In [1]:
# Makes print and division act like Python 3
from __future__ import print_function, division

# Import the usual libraries
import numpy as np
import matplotlib
import matplotlib.pyplot as plt

# Enable inline plotting at lower left
%matplotlib inline
matplotlib.rcParams['image.origin'] = 'lower'
matplotlib.rcParams['image.interpolation'] = 'none'

# seaborn package for making pretty plots, but not necessary
try:
    import seaborn as sns
    params =   {'xtick.direction': 'in', 'ytick.direction': 'in', 'font.family': ['serif'],
                'text.usetex': True, 'text.latex.preamble': ['\usepackage{gensymb}']}
    sns.set_style("ticks", params)
except ImportError:
    print('Seaborn module is not installed.')
    
from IPython.display import display, Latex

In [2]:
import pynrc
from pynrc import nrc_utils
from pynrc.nrc_utils import (webbpsf, poppy, pix_noise)

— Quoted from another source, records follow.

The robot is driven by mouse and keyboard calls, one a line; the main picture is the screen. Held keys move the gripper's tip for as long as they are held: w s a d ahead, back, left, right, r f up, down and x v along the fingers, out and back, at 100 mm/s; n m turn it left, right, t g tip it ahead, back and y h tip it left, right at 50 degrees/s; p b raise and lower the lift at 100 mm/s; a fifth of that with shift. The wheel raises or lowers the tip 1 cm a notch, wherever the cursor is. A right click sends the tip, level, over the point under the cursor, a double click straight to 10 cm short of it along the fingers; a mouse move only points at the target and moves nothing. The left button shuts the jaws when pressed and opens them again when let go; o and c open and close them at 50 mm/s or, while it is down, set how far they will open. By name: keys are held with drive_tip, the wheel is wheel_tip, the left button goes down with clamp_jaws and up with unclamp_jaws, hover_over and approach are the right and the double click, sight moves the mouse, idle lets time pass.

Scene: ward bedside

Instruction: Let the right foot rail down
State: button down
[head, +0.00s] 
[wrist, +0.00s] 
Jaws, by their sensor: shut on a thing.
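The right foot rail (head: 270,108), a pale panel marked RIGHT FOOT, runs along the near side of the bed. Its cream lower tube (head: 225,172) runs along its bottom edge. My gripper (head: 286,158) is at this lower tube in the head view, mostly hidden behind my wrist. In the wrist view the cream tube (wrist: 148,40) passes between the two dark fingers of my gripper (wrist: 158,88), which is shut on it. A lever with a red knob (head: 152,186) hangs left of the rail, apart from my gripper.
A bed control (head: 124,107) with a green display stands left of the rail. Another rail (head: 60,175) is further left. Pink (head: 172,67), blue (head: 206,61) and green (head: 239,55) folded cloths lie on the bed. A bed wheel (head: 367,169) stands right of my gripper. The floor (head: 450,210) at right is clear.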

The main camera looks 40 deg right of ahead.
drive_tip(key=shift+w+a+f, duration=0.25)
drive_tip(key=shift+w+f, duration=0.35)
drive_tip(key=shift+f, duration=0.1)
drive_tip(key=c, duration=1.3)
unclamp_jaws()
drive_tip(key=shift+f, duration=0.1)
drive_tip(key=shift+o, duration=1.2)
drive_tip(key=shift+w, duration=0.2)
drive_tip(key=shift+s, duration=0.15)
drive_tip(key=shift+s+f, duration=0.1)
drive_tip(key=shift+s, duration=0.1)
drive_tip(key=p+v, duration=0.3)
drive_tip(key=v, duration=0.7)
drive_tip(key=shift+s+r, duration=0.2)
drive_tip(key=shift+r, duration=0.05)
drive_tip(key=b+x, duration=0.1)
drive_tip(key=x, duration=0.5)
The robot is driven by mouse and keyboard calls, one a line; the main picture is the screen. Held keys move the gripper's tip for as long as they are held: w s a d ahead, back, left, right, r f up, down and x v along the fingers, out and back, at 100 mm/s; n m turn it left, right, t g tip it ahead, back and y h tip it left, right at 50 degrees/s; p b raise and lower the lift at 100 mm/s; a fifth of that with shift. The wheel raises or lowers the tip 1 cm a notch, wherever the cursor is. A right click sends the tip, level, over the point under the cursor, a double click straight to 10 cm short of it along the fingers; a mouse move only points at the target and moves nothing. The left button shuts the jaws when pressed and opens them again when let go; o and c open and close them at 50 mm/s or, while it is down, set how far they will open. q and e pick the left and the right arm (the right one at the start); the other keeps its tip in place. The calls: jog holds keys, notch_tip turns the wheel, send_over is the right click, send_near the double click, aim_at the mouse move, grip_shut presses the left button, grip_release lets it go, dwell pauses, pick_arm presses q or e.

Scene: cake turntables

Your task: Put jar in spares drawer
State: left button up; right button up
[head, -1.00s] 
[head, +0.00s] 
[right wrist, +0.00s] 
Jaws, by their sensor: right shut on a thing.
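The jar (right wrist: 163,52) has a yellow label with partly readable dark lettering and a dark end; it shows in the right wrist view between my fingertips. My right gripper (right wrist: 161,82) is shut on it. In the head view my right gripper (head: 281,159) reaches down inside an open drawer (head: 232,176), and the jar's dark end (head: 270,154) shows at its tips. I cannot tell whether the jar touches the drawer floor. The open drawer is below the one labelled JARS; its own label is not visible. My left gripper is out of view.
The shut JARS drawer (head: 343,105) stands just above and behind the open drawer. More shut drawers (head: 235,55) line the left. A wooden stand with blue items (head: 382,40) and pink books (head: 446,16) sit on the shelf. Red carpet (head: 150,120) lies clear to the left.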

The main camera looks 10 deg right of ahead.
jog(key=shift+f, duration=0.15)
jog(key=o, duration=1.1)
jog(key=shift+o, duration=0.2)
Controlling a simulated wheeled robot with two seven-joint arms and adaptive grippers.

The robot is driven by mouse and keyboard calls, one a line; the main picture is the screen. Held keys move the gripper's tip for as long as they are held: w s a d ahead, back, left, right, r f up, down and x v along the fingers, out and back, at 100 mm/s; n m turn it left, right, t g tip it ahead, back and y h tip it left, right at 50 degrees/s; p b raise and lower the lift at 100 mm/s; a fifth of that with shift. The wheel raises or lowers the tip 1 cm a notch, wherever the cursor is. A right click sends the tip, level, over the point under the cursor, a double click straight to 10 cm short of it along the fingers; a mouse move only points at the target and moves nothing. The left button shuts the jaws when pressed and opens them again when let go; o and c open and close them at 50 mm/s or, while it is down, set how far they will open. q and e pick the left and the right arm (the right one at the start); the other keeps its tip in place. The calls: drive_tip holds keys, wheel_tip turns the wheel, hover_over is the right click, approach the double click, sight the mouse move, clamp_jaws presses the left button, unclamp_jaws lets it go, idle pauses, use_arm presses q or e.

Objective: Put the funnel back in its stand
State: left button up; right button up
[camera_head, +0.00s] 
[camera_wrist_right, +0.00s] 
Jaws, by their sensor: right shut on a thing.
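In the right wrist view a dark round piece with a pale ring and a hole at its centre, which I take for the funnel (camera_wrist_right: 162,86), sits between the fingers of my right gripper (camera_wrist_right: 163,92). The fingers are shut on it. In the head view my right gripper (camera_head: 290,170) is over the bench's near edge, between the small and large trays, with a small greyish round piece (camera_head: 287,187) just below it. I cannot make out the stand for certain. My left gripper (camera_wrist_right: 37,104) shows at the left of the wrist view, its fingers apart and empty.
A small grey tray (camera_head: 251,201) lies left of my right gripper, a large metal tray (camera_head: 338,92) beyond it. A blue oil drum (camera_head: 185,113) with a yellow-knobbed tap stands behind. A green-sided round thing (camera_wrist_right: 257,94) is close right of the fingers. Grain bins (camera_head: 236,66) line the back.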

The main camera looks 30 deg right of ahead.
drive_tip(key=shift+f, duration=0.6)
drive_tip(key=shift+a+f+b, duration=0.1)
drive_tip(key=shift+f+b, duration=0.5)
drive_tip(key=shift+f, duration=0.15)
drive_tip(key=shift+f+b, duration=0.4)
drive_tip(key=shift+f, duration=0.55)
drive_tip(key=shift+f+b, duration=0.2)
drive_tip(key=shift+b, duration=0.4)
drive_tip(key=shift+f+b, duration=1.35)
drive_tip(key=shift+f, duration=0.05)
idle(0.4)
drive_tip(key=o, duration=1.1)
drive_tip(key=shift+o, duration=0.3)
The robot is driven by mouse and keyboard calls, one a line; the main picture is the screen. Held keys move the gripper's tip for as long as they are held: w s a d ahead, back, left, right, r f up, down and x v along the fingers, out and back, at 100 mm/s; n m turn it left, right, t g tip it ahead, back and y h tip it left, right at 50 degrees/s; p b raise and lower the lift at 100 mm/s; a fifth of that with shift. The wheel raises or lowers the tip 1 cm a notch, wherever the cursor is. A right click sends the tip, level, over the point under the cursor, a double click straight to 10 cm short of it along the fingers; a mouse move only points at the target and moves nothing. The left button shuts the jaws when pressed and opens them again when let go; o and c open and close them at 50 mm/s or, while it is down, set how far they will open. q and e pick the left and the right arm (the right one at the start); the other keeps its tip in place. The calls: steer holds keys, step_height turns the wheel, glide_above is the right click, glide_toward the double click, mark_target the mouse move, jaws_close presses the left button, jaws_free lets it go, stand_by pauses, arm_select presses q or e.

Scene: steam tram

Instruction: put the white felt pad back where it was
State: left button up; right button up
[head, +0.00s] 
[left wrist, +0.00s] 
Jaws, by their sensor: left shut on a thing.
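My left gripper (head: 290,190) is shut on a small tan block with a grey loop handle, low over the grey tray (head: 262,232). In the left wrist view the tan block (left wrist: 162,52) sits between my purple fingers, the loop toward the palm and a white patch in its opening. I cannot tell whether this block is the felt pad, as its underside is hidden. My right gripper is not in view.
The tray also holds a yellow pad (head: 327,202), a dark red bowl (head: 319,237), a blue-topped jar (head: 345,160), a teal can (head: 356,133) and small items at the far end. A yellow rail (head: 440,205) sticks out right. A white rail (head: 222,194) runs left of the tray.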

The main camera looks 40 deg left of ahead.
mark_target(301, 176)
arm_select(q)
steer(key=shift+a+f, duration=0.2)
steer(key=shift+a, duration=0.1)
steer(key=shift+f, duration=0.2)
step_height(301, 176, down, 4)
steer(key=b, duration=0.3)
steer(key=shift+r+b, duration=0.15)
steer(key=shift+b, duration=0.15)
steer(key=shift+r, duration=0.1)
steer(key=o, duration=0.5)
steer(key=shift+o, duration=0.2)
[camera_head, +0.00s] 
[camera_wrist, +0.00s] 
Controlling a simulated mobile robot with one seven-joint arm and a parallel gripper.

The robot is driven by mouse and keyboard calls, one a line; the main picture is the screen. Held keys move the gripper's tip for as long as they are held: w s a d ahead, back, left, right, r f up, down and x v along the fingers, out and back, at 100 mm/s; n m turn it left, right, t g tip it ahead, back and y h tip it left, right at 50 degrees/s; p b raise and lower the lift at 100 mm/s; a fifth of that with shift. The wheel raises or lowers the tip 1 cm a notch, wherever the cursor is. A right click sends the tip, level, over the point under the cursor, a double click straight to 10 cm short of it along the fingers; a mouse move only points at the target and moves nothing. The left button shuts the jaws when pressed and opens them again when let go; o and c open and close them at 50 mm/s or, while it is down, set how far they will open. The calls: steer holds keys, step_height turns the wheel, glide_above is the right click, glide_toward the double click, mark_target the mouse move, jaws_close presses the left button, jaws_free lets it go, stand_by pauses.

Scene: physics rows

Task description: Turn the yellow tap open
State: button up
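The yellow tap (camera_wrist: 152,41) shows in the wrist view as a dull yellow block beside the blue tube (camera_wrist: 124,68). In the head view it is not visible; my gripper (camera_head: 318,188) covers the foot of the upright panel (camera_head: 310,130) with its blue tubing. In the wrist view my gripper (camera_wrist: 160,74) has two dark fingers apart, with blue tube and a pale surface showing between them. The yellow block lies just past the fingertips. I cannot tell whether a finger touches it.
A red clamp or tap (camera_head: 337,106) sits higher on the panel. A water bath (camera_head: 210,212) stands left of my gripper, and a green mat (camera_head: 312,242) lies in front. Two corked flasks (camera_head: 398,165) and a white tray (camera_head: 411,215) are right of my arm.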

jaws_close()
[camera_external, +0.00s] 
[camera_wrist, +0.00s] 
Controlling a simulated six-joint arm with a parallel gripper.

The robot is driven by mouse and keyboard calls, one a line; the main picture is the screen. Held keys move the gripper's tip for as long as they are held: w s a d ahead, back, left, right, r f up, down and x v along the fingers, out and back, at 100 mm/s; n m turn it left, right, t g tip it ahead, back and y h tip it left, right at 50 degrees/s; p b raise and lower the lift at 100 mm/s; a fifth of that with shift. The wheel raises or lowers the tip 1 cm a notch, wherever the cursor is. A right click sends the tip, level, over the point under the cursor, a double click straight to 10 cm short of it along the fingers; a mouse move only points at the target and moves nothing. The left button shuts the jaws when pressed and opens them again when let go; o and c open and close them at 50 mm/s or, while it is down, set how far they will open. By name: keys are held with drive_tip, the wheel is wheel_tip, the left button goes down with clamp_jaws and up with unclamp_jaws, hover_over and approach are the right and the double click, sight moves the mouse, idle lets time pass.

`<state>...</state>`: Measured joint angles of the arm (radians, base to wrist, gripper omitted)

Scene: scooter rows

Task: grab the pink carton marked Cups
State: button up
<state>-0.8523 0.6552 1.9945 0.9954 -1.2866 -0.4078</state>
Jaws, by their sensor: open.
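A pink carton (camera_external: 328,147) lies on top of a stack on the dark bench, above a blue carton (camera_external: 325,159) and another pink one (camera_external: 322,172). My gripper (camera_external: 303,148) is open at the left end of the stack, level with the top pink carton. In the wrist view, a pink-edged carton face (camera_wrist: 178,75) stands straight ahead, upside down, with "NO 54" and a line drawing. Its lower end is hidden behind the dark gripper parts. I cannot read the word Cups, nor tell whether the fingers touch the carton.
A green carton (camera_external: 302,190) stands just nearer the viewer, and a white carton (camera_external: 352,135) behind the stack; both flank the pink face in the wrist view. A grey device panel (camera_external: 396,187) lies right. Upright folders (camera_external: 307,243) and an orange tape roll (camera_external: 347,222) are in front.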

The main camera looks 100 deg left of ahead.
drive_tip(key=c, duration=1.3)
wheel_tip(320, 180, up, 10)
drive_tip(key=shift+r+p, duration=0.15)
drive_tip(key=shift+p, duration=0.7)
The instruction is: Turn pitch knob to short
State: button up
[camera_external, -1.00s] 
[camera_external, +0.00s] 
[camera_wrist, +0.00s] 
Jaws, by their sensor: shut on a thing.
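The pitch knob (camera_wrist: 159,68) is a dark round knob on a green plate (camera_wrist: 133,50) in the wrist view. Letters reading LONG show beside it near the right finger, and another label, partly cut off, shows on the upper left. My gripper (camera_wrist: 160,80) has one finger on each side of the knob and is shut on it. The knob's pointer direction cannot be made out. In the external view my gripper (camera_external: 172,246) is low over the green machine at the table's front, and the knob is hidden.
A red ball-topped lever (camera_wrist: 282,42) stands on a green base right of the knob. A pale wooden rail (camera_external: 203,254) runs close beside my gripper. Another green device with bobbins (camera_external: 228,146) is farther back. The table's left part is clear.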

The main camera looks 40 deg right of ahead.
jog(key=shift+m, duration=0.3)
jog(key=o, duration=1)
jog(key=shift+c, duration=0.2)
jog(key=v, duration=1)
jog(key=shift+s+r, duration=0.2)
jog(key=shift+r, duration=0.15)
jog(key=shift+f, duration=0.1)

from pynrc import speckle_noise as sn

import astropy.io.fits as fits
import multiprocessing as mp

In [3]:
pynrc.setup_logging('WARNING', verbose=False)

In [4]:
data_path = webbpsf.utils.get_webbpsf_data_path() + '/'
opd_path = data_path + 'NIRCam/OPD/'
opd_file = 'OPD_RevV_nircam_132.fits'
opds, header = fits.getdata(opd_path + opd_file, header=True)

In [5]:
nopd = opds.shape[0]
nproc = int(np.min([nopd,mp.cpu_count()*0.75]))

In [6]:
# Multiprocessing or each OPD
%time opds_all = sn.opd_extract_mp(opds, header)


CPU times: user 1.67 s, sys: 3.57 s, total: 5.24 s
Wall time: 55.7 s

In [68]:
%time opd_obj = sn.OPD_extract(opds[0,], header)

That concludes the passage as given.